Now, as it happens, evolution is a fact. It is also a theory. I could try and explain this but why bother when the Harvard palaeontologist Stephen Jay Gould explains it so much more clearly in an extract on the Talk Origins website (the full article “Evolution is a Fact and a Theory” at the above link is a must read – just compare it with the one from Tzortzis and the difference is between day and night).
In the American vernacular, “theory” often means “imperfect fact”–part of a hierarchy of confidence running downhill from fact to theory to hypothesis to guess. Thus the power of the creationist argument: evolution is “only” a theory and intense debate now rages about many aspects of the theory. If evolution is worse than a fact, and scientists can’t even make up their minds about the theory, then what confidence can we have in it? Indeed, President Reagan echoed this argument before an evangelical group in Dallas when he said (in what I devoutly hope was campaign rhetoric): “Well, it is a theory. It is a scientific theory only, and it has in recent years been challenged in the world of science–that is, not believed in the scientific community to be as infallible as it once was.”

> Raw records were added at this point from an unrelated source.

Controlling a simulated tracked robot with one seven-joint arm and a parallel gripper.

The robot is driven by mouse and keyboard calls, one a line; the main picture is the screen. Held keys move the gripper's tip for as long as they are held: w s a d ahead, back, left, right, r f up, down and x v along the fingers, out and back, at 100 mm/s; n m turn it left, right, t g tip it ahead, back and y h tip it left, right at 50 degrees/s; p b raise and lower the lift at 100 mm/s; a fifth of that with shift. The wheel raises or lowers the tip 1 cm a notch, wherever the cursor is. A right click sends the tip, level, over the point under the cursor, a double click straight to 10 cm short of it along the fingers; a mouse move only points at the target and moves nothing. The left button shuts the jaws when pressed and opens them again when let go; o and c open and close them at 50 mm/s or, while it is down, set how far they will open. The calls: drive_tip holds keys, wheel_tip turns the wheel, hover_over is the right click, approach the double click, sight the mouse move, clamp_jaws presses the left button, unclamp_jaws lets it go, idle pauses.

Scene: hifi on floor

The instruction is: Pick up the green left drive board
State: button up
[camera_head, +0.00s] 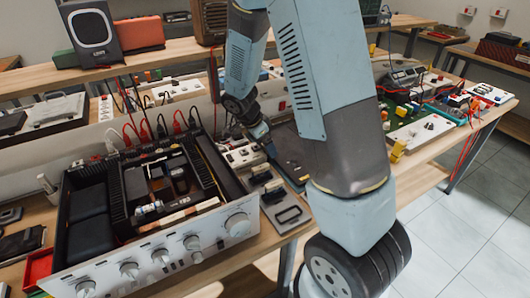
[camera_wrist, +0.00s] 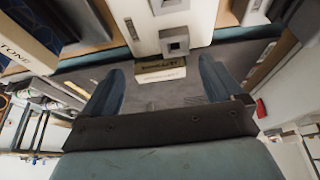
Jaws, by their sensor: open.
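My gripper (camera_wrist: 159,78) is open in the wrist view, its two blue-grey fingers apart with nothing held between them. Beyond the fingertips are a pale device with a grey square part (camera_wrist: 175,42) and a small beige label. In the head view my gripper (camera_head: 270,142) points down beside the right side of the opened amplifier (camera_head: 165,245), partly hidden by my arm. I cannot make out a green left drive board inside the amplifier; its interior is dark and crowded. A green circuit board (camera_head: 436,131) lies on the bench at right, but I cannot tell whether it is that one.
Red and black leads (camera_head: 152,130) stand up behind the amplifier. A black plate with a handle (camera_head: 288,215) lies at its right. A red tray (camera_head: 38,268) is at front left. A shelf behind carries a speaker (camera_head: 93,36). Clear tiled floor (camera_head: 465,215) shows at right.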

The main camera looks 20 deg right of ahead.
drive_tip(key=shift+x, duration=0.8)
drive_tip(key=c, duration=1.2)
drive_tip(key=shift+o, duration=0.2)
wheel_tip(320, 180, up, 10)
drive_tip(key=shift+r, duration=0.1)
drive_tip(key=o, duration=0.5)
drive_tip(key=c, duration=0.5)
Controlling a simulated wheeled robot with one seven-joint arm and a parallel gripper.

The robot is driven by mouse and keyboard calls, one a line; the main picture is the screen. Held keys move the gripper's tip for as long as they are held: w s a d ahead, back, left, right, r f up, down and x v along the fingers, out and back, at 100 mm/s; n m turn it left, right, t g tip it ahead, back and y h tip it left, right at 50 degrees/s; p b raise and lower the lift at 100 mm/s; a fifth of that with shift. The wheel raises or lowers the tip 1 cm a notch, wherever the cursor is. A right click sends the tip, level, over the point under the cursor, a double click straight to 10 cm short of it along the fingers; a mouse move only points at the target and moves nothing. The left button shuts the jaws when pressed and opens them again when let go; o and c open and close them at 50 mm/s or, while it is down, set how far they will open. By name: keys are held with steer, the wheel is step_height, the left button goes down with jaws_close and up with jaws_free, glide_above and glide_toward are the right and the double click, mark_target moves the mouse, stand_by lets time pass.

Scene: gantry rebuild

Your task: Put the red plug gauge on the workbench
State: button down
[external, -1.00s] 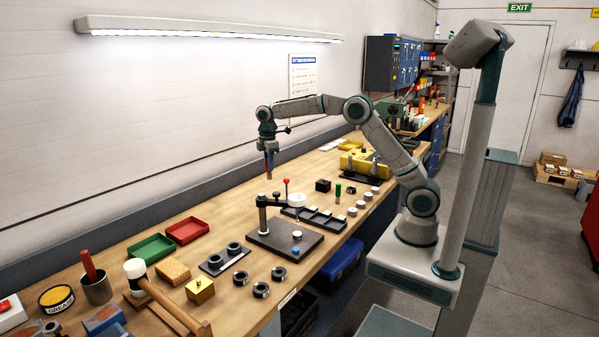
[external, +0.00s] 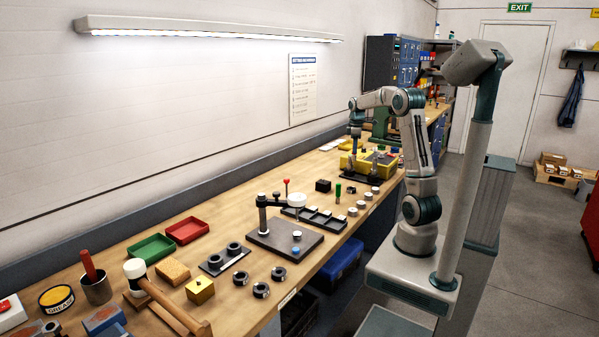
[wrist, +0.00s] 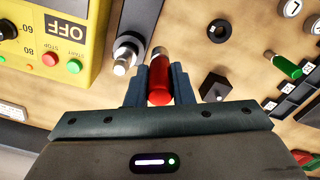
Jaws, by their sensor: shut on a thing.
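The red plug gauge (wrist: 159,88) is gripped between the fingers of my gripper (wrist: 159,76) in the wrist view. It has a red body and a metal end. In the external view my gripper (external: 351,172) is over the far part of the workbench (external: 225,208), beside a yellow unit. The gauge is not clear to see there. I cannot tell whether its lower end touches the bench.
A yellow unit (wrist: 70,40) with buttons and a metal post (wrist: 124,54) are close on the left in the wrist view. A black block (wrist: 214,86) and a green gauge (wrist: 285,66) lie to the right. A black indicator stand (external: 285,242) is nearer the camera.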

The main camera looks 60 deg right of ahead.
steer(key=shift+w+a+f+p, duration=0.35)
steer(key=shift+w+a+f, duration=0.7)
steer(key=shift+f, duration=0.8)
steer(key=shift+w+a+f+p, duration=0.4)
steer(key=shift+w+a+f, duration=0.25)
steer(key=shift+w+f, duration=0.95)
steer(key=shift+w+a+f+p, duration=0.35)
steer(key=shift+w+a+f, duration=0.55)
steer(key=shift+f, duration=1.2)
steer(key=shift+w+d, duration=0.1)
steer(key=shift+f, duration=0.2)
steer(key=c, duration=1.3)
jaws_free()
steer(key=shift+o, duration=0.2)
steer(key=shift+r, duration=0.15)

Well evolution is a theory. It is also a fact. And facts and theories are different things, not rungs in a hierarchy of increasing certainty. Facts are the world’s data. Theories are structures of ideas that explain and interpret facts. Facts don’t go away when scientists debate rival theories to explain them. Einstein’s theory of gravitation replaced Newton’s in this century, but apples didn’t suspend themselves in midair, pending the outcome. And humans evolved from ape-like ancestors whether they did so by Darwin’s proposed mechanism or by some other yet to be discovered.

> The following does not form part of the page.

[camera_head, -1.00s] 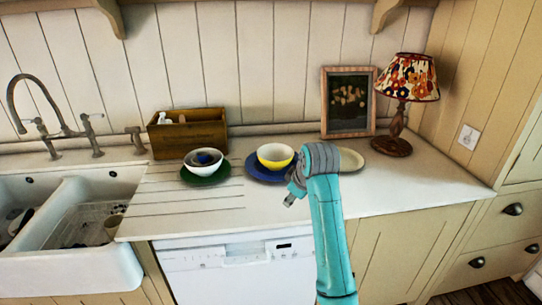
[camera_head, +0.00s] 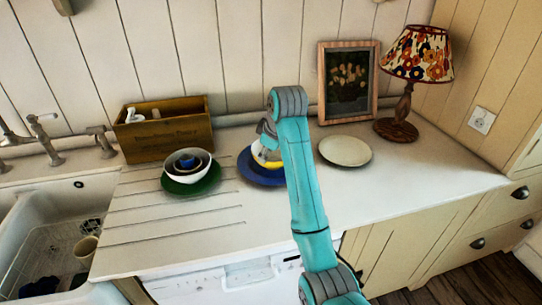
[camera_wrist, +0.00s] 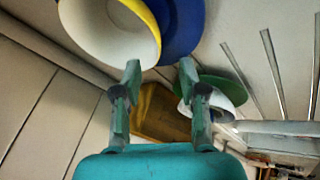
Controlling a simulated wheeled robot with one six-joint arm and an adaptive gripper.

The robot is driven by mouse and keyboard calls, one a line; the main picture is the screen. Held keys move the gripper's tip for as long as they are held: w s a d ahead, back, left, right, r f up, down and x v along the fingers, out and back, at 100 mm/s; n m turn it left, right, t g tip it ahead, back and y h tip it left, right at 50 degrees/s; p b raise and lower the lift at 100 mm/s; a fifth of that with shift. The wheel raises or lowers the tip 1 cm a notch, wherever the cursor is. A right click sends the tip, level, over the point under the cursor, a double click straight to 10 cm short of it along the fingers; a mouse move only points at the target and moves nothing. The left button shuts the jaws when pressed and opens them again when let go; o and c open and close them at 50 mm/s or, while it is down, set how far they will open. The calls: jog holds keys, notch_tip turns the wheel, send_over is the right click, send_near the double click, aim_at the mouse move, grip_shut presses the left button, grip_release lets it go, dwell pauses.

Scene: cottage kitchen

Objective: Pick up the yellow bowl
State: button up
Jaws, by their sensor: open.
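The yellow bowl (camera_head: 265,159), white inside, sits on a blue plate (camera_head: 256,176) on the worktop, partly hidden behind my arm in the head view. In the wrist view the bowl (camera_wrist: 108,30) is large at the top, with its white inside and yellow outer side showing; the blue plate (camera_wrist: 183,28) is beside it. My gripper (camera_wrist: 160,74) is open, its two fingers apart and nothing between them. The left fingertip appears close to the bowl's edge; I cannot tell whether it touches.
A green plate (camera_head: 197,187) with a white bowl (camera_head: 173,168) and a smaller bowl inside stands left. A pale plate (camera_head: 345,151), a framed picture (camera_head: 347,85) and a lamp (camera_head: 399,125) are to the right. A wooden box (camera_head: 165,136) stands behind. Front worktop is clear.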

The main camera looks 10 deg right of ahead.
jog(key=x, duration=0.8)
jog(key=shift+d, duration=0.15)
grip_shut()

Moreover, “fact” doesn’t mean “absolute certainty”; there ain’t no such animal in an exciting and complex world. The final proofs of logic and mathematics flow deductively from stated premises and achieve certainty only because they are not about the empirical world. Evolutionists make no claim for perpetual truth, though creationists often do (and then attack us falsely for a style of argument that they themselves favor). In science “fact” can only mean “confirmed to such a degree that it would be perverse to withhold provisional consent.” I suppose that apples might start to rise tomorrow, but the possibility does not merit equal time in physics classrooms.

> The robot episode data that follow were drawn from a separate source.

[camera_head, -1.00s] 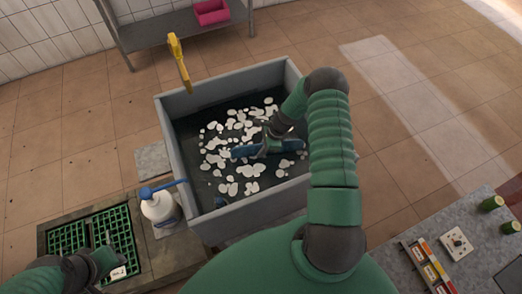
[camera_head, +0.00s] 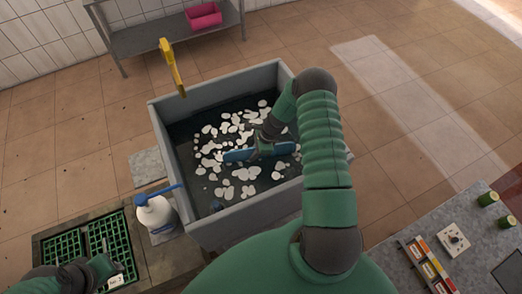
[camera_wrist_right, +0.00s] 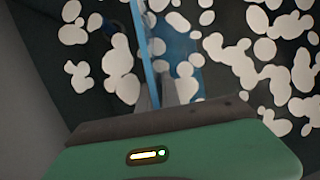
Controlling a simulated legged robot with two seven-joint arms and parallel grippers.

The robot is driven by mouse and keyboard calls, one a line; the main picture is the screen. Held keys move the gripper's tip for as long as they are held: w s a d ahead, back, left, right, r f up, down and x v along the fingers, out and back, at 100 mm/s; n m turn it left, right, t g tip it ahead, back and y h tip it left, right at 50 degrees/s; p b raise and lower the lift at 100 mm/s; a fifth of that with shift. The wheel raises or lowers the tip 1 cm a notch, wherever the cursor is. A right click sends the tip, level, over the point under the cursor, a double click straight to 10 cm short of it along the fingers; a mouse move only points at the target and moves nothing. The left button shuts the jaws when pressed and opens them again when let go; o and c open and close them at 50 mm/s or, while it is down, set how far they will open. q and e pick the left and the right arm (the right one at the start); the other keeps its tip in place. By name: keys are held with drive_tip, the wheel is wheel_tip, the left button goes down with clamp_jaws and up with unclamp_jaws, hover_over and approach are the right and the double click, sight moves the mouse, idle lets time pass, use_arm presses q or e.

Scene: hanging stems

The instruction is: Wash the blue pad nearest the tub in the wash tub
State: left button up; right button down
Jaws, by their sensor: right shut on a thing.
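The wash tub (camera_head: 245,214) is a grey box of dark water with white foam patches. My right gripper (camera_head: 262,151) is inside the tub's outline, shut on a blue pad (camera_head: 238,156). The pad sticks out on both sides of the jaws, among the foam; I cannot tell how deep it sits. In the right wrist view the pad (camera_wrist_right: 150,62) shows as a thin blue upright edge, with a paler blue area beside it. My left gripper (camera_head: 108,268) is at lower left, over the green grid crate; its jaws are unclear.
A white bottle with a blue top (camera_head: 155,212) stands left of the tub, near the green grid crate (camera_head: 64,246). A yellow handle (camera_head: 172,65) rises at the tub's back left. A counter (camera_head: 405,290) with labelled blocks, a socket plate and green cylinders is at lower right.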

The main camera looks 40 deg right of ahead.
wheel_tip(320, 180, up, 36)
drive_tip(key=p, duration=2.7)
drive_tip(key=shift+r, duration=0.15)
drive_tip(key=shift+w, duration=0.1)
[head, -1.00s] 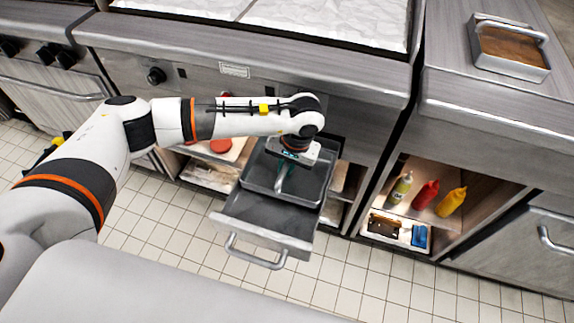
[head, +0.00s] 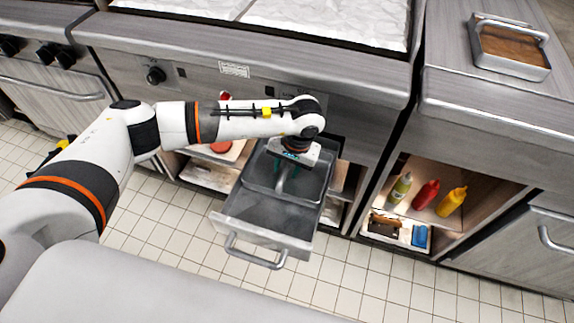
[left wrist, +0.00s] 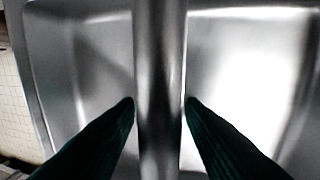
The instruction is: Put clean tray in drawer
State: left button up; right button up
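The clean tray (head: 262,176) is a grey metal pan with a bar handle across it. It is at the back part of the open drawer (head: 250,232), within its walls; I cannot tell whether it rests on the drawer floor. My left gripper (head: 287,172) points down into the tray. In the left wrist view its two dark fingers (left wrist: 160,103) lie against both sides of the tray's handle (left wrist: 160,50), shut on it. The tray's inside (left wrist: 235,65) looks empty. The wrist hides part of the tray's back edge. My right gripper is not in view.
The drawer sticks out over the tiled floor with its handle (head: 255,260) in front. Another handled tray (head: 510,68) stands on the counter.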

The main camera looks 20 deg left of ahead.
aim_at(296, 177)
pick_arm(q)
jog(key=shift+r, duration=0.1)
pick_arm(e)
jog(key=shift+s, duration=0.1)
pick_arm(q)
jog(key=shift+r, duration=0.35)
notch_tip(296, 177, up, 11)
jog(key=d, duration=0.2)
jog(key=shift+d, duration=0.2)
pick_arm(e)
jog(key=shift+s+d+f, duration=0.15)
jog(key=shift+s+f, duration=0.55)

Evolutionists have been very clear about this distinction of fact and theory from the very beginning, if only because we have always acknowledged how far we are from completely understanding the mechanisms (theory) by which evolution (fact) occurred. Darwin continually emphasized the difference between his two great and separate accomplishments: establishing the fact of evolution, and proposing a theory–natural selection–to explain the mechanism of evolution.
So, to return to Tzortzis’s epistemology argument – that evolution cannot be proven with 100% certainty, this is a familiar trope and every bit as misleading as the argument about “facts”. Here is H.J. Muller as quoted in Talk Origins:
The honest scientist, like the philosopher, will tell you that nothing whatever can be or has been proved with fully 100% certainty, not even that you or I exist, nor anyone except himself, since he might be dreaming the whole thing. Thus there is no sharp line between speculation, hypothesis, theory, principle, and fact, but only a difference along a sliding scale, in the degree of probability of the idea. When we say a thing is a fact, then, we only mean that its probability is an extremely high one: so high that we are not bothered by doubt about it and are ready to act accordingly. Now in this use of the term fact, the only proper one, evolution is a fact. For the evidence in favor of it is as voluminous, diverse, and convincing as in the case of any other well established fact of science concerning the existence of things that cannot be directly seen, such as atoms, neutrons, or solar gravitation ….
So enormous, ramifying, and consistent has the evidence for evolution become that if anyone could now disprove it, I should have my conception of the orderliness of the universe so shaken as to lead me to doubt even my own existence. If you like, then, I will grant you that in an absolute sense evolution is not a fact, or rather, that it is no more a fact than that you are hearing or reading these words.
It is always depressing to hear Muslims such as Tzortzis offer such breathtakingly poor arguments against evolution. It reminds you of the terrible contemporary state of much of Muslim civilisation. Tzortzis claims in his article that Islam is “pro-science” and I do agree with that. It is just that I am not convinced that most Muslims (including Tzortzis) are pro-science. And that is a tragedy.